(Robot task records)

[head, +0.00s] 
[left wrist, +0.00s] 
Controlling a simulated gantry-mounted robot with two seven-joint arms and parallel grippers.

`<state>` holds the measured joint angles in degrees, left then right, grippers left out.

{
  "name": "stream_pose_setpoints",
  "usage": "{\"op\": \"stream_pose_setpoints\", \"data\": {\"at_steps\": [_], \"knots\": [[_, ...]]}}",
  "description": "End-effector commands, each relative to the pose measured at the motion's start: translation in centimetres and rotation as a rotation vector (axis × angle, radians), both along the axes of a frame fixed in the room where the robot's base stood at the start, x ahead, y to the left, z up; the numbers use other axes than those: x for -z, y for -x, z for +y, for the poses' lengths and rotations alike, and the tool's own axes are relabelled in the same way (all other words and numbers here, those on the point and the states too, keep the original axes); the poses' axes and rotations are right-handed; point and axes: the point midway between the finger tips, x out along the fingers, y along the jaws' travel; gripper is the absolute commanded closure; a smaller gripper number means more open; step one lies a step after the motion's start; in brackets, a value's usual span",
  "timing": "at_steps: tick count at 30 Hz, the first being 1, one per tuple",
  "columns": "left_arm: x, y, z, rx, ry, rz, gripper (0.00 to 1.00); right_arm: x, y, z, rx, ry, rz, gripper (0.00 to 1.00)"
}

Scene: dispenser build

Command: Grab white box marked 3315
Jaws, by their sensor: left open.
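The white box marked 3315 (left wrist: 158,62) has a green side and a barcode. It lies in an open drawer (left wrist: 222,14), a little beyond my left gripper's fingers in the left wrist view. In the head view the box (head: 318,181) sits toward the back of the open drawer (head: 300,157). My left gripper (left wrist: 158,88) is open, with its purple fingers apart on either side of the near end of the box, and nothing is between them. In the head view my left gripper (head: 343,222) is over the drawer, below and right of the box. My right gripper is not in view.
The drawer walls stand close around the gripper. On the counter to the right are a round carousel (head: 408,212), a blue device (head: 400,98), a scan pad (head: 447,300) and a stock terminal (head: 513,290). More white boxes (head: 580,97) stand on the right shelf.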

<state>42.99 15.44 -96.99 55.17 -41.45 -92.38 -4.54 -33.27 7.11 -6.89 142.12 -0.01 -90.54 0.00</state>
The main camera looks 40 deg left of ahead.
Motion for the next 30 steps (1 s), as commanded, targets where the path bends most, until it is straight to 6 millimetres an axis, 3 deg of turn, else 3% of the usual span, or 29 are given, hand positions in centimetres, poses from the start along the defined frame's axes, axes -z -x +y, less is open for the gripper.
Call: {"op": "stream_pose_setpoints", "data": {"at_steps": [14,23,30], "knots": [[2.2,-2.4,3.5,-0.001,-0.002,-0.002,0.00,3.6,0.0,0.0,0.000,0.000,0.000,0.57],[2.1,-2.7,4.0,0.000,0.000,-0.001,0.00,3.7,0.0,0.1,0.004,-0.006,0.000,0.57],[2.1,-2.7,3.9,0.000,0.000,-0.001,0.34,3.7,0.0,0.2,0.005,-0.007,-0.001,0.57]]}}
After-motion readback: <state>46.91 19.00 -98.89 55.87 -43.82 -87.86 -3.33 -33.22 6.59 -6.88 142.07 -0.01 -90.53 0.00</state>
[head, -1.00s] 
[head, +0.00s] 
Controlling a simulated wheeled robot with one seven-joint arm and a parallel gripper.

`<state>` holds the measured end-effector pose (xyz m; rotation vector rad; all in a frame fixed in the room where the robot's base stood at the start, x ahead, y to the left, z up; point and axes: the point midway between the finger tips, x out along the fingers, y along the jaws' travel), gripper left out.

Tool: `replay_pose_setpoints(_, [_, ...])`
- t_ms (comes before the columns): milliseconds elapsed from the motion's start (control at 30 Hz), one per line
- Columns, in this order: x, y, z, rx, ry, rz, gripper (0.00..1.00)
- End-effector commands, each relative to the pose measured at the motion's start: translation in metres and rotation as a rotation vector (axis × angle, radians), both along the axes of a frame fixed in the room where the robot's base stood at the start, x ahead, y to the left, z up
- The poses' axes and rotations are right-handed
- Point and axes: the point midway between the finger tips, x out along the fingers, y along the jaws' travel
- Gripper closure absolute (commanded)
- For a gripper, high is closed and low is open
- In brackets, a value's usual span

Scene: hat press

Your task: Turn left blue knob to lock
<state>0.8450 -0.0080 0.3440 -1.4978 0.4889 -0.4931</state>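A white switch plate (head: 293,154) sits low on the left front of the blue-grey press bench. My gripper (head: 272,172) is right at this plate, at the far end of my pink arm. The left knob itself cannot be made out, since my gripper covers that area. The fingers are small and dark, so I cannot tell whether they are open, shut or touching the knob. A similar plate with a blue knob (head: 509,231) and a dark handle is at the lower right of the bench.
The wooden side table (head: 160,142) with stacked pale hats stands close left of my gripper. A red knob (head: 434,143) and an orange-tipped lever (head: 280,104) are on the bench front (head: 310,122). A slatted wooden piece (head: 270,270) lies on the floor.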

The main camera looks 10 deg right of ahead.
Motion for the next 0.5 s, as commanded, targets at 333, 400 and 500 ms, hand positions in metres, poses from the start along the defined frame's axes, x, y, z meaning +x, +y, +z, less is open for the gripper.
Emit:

■ The task: With the line containing "gripper left out." as the first and the last line of the records as the final one, print exactly the lines in that span.

■ Response:
`<state>` holds the measured end-effector pose (xyz m; rotation vector rad; all in a frame fixed in the room where the robot's base stood at the start, x ahead, y to the left, z up; point and axes: the point midway between the finger tips, x out along the fingers, y along the jaws' travel), gripper left out.

Tool: `replay_pose_setpoints(_, [_, ...])`
- t_ms (comes before the columns): milliseconds elapsed from the motion's start (control at 30 Hz), one per line
- Columns, in this order: x, y, z, rx, ry, rz, gripper (0.00..1.00)
- End-effector commands, each relative to the pose measured at the motion's start: translation in metres and rotation as a rotation vector (axis × angle, radians), both along the axes of a frame fixed in the room where the robot's base stood at the start, x ahead, y to the left, z up
- The poses' axes and rotations are right-handed
- Point and axes: the point midway between the finger tips, x out along the fingers, y along the jaws' travel
- Gripper closure absolute (commanded)
- For a gripper, high is closed and low is open
- In brackets, a value's usual span

Scene: hat press

Your task: Turn left blue knob to lock
<state>0.8450 -0.0080 0.3440 -1.4978 0.4889 -0.4931</state>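A white switch plate (head: 293,154) sits low on the left front of the blue-grey press bench. My gripper (head: 272,172) is right at this plate, at the far end of my pink arm. The left knob itself cannot be made out, since my gripper covers that area. The fingers are small and dark, so I cannot tell whether they are open, shut or touching the knob. A similar plate with a blue knob (head: 509,231) and a dark handle is at the lower right of the bench.
The wooden side table (head: 160,142) with stacked pale hats stands close left of my gripper. A red knob (head: 434,143) and an orange-tipped lever (head: 280,104) are on the bench front (head: 310,122). A slatted wooden piece (head: 270,270) lies on the floor.

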The main camera looks 10 deg right of ahead.
Motion for the next 0.5 s, as commanded, targets at 333, 400 and 500 ms, hand positions in metres, poses from the start along the defined frame's axes, x, y, z meaning +x, +y, +z, less is open for the gripper.
Emit:

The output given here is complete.